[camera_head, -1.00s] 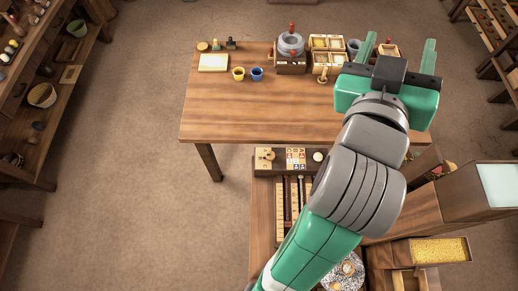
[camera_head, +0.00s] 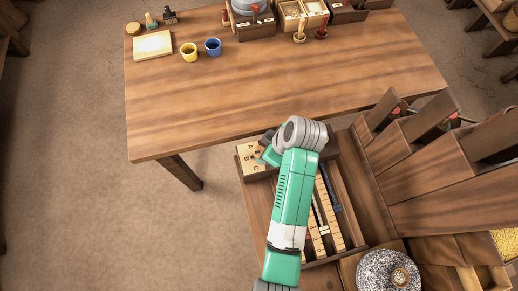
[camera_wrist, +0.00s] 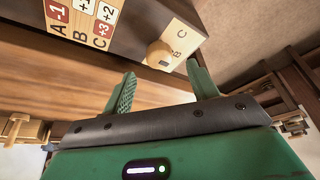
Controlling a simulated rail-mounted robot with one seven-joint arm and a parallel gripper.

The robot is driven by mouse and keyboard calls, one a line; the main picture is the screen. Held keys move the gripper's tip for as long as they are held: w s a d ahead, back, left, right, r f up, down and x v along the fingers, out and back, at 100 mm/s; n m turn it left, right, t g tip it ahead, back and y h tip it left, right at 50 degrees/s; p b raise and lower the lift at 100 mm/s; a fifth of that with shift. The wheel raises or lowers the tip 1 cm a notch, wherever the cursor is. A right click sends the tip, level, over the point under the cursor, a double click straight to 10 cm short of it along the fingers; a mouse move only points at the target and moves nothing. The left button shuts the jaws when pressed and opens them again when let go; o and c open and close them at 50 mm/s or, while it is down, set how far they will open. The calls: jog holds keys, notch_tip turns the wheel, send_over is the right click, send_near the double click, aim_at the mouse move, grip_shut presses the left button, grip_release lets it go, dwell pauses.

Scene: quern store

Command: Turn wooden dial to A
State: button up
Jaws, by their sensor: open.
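The wooden dial (camera_wrist: 158,54) shows in the wrist view as a pale knob on a cream plate. Letters B and C are readable on the plate; I cannot see its A or tell which letter the dial points to. In the head view the plate (camera_head: 247,158) sits at the left of a dark panel, and my gripper covers the dial there. My gripper (camera_wrist: 163,84) is open and empty. In the wrist view its two green fingertips are just below the knob, one on each side, apart from it. In the head view my gripper (camera_head: 268,152) is over the panel, beside the plate.
The table (camera_head: 270,90) stands close behind the panel, with a yellow cup (camera_head: 189,52) and a blue cup (camera_head: 213,47). Wooden dividers (camera_head: 430,125) rise to the right.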

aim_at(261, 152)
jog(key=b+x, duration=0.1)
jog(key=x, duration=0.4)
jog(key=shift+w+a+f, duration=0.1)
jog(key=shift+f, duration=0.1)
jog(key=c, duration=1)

■ EXERCISE INSTRUCTIONS: Select every line of the material above holding the word "robot" and copy it.

■ OUTPUT BELOW:
Controlling a simulated rail-mounted robot with one seven-joint arm and a parallel gripper.
The robot is driven by mouse and keyboard calls, one a line; the main picture is the screen. Held keys move the gripper's tip for as long as they are held: w s a d ahead, back, left, right, r f up, down and x v along the fingers, out and back, at 100 mm/s; n m turn it left, right, t g tip it ahead, back and y h tip it left, right at 50 degrees/s; p b raise and lower the lift at 100 mm/s; a fifth of that with shift. The wheel raises or lowers the tip 1 cm a notch, wherever the cursor is. A right click sends the tip, level, over the point under the cursor, a double click straight to 10 cm short of it along the fingers; a mouse move only points at the target and moves nothing. The left button shuts the jaws when pressed and opens them again when let go; o and c open and close them at 50 mm/s or, while it is down, set how far they will open. The calls: jog holds keys, notch_tip turns the wheel, send_over is the right click, send_near the double click, aim_at the mouse move, grip_shut presses the left button, grip_release lets it go, dwell pauses.

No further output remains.